Coos Bay, Oregon, April 1, 1996, continued…
The timing of my move from Coquille back to Coos Bay allowed Selena to help me find the basement apartment - and to help welcome me into it! I had acquired my brother’s old waterbed that had been sitting around in storage after he moved in with his fiancé and her children (he was to get married in the summer). We didn’t wait for the water to warm up to “initiate” the bedroom - our new-love excitement kept us constantly getting intimate, and the floor was just fine! But we happily made awkward use of the ‘70’s antique waterbed when it did finally heat up, though it took some time and practice to get used to the waves…

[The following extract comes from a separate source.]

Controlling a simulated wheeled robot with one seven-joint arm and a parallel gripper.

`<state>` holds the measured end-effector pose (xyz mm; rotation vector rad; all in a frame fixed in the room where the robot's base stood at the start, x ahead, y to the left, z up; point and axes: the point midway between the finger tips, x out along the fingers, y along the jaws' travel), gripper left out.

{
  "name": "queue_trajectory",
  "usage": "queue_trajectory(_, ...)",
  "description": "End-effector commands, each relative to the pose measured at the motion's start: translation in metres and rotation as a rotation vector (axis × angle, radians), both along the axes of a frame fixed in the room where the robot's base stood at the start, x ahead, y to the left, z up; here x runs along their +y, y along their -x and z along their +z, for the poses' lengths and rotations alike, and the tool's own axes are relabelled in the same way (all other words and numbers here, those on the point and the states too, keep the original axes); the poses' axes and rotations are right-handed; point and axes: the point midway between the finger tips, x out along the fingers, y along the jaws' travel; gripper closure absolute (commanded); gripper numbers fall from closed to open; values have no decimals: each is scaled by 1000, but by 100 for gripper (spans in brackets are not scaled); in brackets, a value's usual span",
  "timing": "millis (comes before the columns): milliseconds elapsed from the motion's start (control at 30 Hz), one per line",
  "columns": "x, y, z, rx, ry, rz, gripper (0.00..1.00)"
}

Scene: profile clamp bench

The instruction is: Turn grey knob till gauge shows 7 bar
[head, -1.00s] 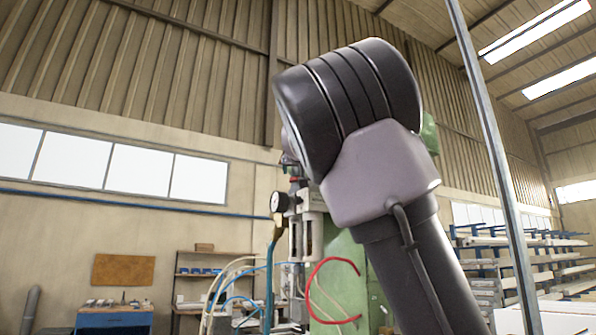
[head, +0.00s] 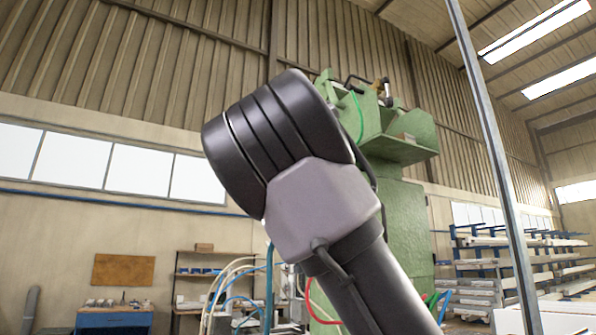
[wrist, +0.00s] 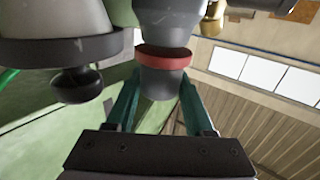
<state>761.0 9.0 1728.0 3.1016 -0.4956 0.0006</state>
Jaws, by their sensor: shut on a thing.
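In the wrist view the grey knob (wrist: 160,82) stands between the two teal fingers of my gripper (wrist: 160,76), which is shut on it. A red ring (wrist: 163,57) and a grey body (wrist: 168,16) sit just beyond the knob. In the head view my own arm hides the knob, my gripper and the gauge. No gauge face can be read in either current view.
A green machine (head: 402,215) stands behind my arm. In the wrist view a bowl with a black knob-like end (wrist: 76,84) hangs close left of the fingers, and a brass fitting (wrist: 212,20) is at upper right. Hoses (head: 224,285) run at lower left.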

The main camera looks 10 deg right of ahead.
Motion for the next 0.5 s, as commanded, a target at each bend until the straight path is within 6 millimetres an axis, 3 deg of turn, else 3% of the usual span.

At work, word soon came down that relief was on the way! The case flow had been extreme because we were still one attorney short in the busiest court, District Court. While I was trying cases and working my ass off, Peter had been busy finding our new hire. Her name was “Gwen” (as I said I’d called her in Chapter 1). She apparently had a great reputation. How or why, I did not know and never found out, but the office was buzzing with delight at her future arrival. She agreed to start right away in mid-April. Although I had to spend some time training her, I should be feeling less pressure from having fewer misdemeanor trials within a few weeks.

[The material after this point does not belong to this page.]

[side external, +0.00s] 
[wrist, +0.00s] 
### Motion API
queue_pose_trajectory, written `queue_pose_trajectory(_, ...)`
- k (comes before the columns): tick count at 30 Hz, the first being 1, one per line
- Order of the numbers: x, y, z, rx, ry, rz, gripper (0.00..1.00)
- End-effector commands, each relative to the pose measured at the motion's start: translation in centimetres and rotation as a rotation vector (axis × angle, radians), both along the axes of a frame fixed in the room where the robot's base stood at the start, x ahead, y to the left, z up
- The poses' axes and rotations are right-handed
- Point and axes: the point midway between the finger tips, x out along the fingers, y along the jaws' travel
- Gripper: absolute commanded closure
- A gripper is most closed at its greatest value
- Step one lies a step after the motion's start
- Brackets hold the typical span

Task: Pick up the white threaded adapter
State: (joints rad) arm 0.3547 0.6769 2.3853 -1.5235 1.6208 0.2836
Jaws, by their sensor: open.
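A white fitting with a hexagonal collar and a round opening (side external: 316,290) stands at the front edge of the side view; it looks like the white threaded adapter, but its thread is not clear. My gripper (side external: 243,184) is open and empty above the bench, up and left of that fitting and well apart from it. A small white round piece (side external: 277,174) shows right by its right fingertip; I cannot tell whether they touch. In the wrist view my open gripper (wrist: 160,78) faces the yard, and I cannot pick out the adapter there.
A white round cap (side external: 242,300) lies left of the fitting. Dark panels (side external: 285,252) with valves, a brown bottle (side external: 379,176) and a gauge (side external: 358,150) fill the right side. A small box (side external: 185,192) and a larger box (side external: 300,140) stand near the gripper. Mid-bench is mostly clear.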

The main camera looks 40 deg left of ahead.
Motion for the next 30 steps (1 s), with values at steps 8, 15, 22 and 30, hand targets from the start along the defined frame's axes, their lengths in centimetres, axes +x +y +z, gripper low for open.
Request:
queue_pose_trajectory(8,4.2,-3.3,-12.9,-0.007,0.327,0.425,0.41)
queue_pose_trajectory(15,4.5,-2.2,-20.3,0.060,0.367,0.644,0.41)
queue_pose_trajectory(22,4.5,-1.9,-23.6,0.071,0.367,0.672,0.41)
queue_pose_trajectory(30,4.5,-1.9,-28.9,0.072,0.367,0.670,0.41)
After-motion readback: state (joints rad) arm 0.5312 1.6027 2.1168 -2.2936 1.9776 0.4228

I met her for the first time at the going away party for Kevin, which had been postponed until then. Gwen was invited, of course, as it coincidentally happened on the weekend that she moved to Coos Bay. I was first surprised to find Chuck in attendance, too. It was held in his old loft apartment above the bar in downtown Coos Bay (I never really understood how that happened, either). It was huge and his old roommate accommodating. What also surprised me was that Gwen seemed to know everybody (except me), and they treated her like the party was for her. The booze was flowing for everybody but me, which compounded the weirdness of being at Kevin’s goodbye party. I brought a six-pack of near-beers just to have something in hand and keep the drinking questions at bay. It was nice to have been invited but it wasn’t all that fun – it made me insecure and feeling scrutinized to be the only non-drinker amongst these “professionals” now partying. The reaction from Gwen upon meeting me told me that she had heard something about me already. She was enthusiastic and friendly from the start, but…cautious.

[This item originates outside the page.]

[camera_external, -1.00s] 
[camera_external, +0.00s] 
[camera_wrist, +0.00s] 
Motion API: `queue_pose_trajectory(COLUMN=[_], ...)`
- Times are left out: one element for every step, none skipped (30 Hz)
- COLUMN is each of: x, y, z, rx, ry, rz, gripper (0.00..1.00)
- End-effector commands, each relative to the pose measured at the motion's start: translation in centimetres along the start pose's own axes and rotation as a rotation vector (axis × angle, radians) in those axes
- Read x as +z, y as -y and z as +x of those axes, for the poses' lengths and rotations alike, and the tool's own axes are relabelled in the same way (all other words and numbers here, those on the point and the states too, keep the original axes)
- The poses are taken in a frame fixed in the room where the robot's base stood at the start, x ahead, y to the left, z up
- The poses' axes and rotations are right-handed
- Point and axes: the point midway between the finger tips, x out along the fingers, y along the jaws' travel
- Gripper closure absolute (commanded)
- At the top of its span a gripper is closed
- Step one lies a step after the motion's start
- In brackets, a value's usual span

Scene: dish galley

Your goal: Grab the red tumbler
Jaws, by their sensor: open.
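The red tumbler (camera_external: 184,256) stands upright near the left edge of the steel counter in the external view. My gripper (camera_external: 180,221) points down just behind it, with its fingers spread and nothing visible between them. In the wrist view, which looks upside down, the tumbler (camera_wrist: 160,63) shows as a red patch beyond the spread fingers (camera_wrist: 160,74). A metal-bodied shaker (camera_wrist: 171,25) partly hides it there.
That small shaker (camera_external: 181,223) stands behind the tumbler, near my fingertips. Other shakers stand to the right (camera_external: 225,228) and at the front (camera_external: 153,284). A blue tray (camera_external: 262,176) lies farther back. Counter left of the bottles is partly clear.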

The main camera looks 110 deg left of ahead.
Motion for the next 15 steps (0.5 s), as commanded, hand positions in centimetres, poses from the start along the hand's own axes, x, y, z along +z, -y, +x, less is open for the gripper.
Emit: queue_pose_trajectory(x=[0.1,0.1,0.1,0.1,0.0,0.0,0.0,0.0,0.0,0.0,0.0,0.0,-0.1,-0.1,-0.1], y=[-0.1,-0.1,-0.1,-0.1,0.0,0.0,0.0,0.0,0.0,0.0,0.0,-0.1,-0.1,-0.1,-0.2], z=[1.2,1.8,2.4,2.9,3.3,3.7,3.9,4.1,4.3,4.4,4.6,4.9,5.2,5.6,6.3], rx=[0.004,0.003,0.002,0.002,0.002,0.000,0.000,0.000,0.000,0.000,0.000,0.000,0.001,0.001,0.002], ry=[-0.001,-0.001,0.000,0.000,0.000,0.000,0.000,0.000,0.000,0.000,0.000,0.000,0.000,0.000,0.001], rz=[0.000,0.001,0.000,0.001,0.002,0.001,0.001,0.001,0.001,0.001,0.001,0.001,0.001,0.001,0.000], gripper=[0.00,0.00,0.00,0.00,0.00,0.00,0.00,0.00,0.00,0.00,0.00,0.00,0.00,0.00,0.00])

At every party I had been to with law students or young lawyers that included cops – and I’d been to quite a few – the buzzed law students/young lawyers wanted a cop to do DUII field sobriety tests on them to see how drunk they were. Chloe was the silly clown pushing for it this time. Apparently, she thought she was messed up after her three wine coolers. Now, as it would happen with young female law students/lawyers, they tended to ask to the better looking single male cops to do the tests. It became a stupid fucking flirt-game, like stumbling on the walk-and-turn (“catch me!”) but particularly when it came to the horizontal gaze nystagmus test (“follow the pen” eye test resulting in deep eye contact). Chloe found her willing participating officer and it got nauseating for a sober man, so I excused myself and left early.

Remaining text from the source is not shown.